Darko Milicic and Carlos Delfino each had strong exhibition seasons, but now that the games are for real, they haven't been very involved in the gameplan. Flip Saunders recognizes this, and expects it will change in the near future:
"Sometimes when you are winning games like we are, and you can get one more, you want to squeeze it out," Saunders said. "But you can lose sight of what you are really trying to accomplish."
Saunders knows championships aren't won in November or December.

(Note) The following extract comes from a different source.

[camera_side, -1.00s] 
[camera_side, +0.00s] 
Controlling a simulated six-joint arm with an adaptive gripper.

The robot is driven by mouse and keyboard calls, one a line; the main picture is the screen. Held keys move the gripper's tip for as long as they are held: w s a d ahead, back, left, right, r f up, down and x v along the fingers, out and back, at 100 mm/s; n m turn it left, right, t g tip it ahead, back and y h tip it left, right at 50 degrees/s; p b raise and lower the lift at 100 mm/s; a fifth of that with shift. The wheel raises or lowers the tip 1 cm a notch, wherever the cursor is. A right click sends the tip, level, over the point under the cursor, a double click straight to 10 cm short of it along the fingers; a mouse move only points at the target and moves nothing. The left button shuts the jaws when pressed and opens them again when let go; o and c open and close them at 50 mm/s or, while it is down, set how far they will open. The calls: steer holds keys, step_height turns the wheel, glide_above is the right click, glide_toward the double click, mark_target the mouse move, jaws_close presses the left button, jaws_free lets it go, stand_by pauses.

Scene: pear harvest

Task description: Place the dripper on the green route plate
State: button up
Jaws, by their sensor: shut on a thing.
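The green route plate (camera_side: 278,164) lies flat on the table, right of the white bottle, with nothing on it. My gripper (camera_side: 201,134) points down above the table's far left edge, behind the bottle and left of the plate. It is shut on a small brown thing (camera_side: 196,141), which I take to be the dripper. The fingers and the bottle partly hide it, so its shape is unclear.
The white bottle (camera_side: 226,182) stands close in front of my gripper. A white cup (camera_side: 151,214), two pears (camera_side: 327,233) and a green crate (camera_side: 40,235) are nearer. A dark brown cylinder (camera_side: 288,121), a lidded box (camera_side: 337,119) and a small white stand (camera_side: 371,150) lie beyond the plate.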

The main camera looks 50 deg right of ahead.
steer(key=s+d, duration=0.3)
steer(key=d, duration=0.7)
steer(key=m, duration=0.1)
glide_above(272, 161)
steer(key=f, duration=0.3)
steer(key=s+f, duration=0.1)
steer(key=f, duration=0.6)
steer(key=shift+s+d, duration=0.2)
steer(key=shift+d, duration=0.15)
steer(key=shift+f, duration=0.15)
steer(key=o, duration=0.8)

The early months of a season are for building foundations and trust so that when you hit the stretch drive, you know which players you can count on and which you can't.
It's time, essentially, to separate the men from the boys on the Pistons bench.
"We have to start playing some of these guys," Saunders said. "We have to get them some experience so we know where they will be at the end. … We have to make sure we work and develop our bench. Maybe we take a step back in some things to get those guys some more minutes and get them some confidence."
Saunders also addressed Darko's waning intensity late in the games:
Saunders wants to break Milicic of a disturbing pattern. When Milicic gets into games early, his intensity is high. When he plays at the end of games, in what is considered mop-up time, he is listless.
"It's a situation where, do you play well when you get the minutes, or do you get more minutes if you play well?" Saunders said.
Saunders used rookie Jason Maxiell as a contrast to Milicic, and, to a lesser degree, Delfino. Maxiell has 28 points in 21 minutes this season.
"The thing that's been so impressive about Max, no matter how many minutes he gets, two minutes, six minutes, eight minutes, he utilizes them. Darko hasn't done that as well.
"He's going to have opportunities. What do you do with it? He has to be ready to step up and produce."
Milicic said he's been ready.
"I have always said that is what I want," he said. "I want a chance to help the team."
As for his wavering intensity, he said, it's a matter of getting his body warm and loose.
"I warm up before the game and when I come in early, I am ready," he said. "But when I sit and come in late in the fourth quarter, I am cold. Coming in early is much, much better for me."
I don't think Darko is in position to be making any excuses. Coming in cold isn't the most comfortable thing in the world, but there a lot of guys that have made their living in the NBA by doing just that, and proving yourself late in the game will make it all the more likely that you'll see action earlier in the future.
The numbers don't lie -- right now, he's a liability whenever he's on the court. But that doesn't have to be the case. He's already got 11 blocks in 81 minutes -- that's basically 5 per 48. Everytime he gets into the game, whether it's in the first quarter or in the last few minutes, he should make it a personal goal to block two shots and to putback every offensive rebound he snags. Detroit needs him to get into a groove now because they're one Antonio McDyess kneecap away from relying on him for 15-20 minutes a game.
I'm less concerned about Delfino. I mean, I want to see him play well, but Tayshaun Prince and Rip Hamilton are such well-conditioned athletes that the minutes just aren't there, especially with Mo Evans bringing a spark whenever he's in the game. I guess Saunders could alternate bringing in Delfino and Evans just for the sake of sharing the minutes, but we'll have to wait and see how Saunders handles that one.